What you have to do
Beginning with the first line, set down every line through the one containing "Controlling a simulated", exactly as it appears, but not the pictures.

Provided information
+===+

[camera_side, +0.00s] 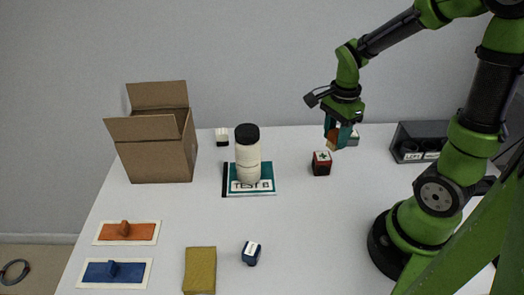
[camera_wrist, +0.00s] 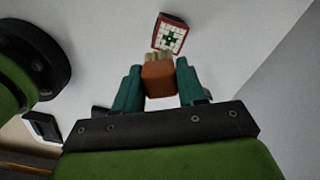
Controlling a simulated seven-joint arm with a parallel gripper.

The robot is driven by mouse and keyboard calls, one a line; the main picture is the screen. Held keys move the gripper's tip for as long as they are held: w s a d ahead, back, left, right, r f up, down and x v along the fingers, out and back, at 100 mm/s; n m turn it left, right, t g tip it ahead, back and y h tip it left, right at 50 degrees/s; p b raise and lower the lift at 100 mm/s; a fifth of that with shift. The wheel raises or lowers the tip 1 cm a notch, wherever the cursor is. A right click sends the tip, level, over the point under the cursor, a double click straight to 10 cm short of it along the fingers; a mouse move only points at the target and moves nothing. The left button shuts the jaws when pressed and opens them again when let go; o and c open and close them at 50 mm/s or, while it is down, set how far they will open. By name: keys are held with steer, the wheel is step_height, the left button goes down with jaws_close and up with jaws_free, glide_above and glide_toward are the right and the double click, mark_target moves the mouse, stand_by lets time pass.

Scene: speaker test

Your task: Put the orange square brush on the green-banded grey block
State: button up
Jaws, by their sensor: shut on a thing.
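My gripper (camera_side: 338,138) is at the back right of the table, pointing down, with its teal fingers closed on the orange square brush (camera_wrist: 159,80). In the wrist view the brush sits between the fingertips, its pale bristles (camera_wrist: 158,58) facing away from the palm. In the side view the brush is mostly hidden by the fingers. A small block with grey and greenish parts (camera_side: 353,138), which looks like the green-banded grey block, stands just right of the fingers and is partly hidden. I cannot tell whether the brush touches it.
A red-sided block (camera_side: 321,164) stands just in front of my gripper. A black bin (camera_side: 411,132) is to the right. A black-lidded jar (camera_side: 247,160), cardboard box (camera_side: 155,155), white block (camera_side: 222,137), yellow sponge (camera_side: 199,270) and blue block (camera_side: 251,253) stand leftward.

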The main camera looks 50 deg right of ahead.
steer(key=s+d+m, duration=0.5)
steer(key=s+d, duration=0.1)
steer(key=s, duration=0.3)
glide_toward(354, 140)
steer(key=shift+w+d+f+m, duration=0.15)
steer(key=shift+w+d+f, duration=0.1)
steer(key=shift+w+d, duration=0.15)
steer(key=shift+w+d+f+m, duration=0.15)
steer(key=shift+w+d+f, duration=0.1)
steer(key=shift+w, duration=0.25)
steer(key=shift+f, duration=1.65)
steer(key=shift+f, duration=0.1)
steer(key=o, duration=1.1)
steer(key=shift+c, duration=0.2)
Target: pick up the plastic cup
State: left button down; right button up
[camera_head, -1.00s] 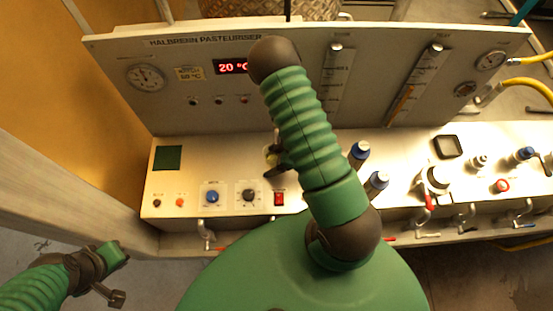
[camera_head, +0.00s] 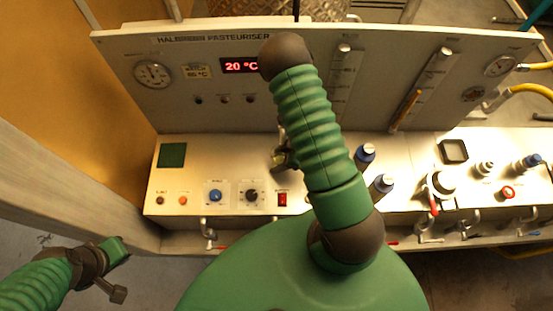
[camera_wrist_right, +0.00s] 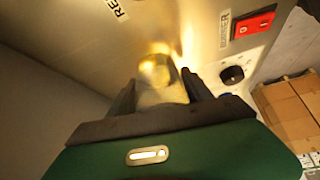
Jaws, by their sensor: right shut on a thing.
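The plastic cup (camera_wrist_right: 158,80) is small, pale yellow and translucent, and shows between the two dark fingers in the right wrist view. My right gripper (camera_wrist_right: 160,92) is shut on it, with a finger on each side. In the head view my right gripper (camera_head: 285,150) is partly hidden behind my green forearm, above the cream control shelf. A small part of the cup (camera_head: 278,158) shows beside it. I cannot tell whether the cup touches the shelf. My left gripper (camera_head: 120,268) is at the lower left, away from the shelf; its finger opening is unclear.
The shelf (camera_head: 230,165) carries knobs, a red switch (camera_head: 283,199), blue-capped fittings (camera_head: 381,184) and a black square frame (camera_head: 454,151). An upright pasteuriser panel (camera_head: 190,110) stands behind it. Valve handles line the front edge. The shelf around the green square (camera_head: 172,155) is mostly clear.

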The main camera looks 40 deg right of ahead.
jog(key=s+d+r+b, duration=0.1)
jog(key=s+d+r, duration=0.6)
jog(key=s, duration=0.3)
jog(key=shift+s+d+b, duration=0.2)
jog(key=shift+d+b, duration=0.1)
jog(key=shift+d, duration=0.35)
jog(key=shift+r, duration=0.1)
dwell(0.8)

+===+

Answer to the task
[camera_side, +0.00s] 
[camera_wrist, +0.00s] 
Controlling a simulated seven-joint arm with a parallel gripper.

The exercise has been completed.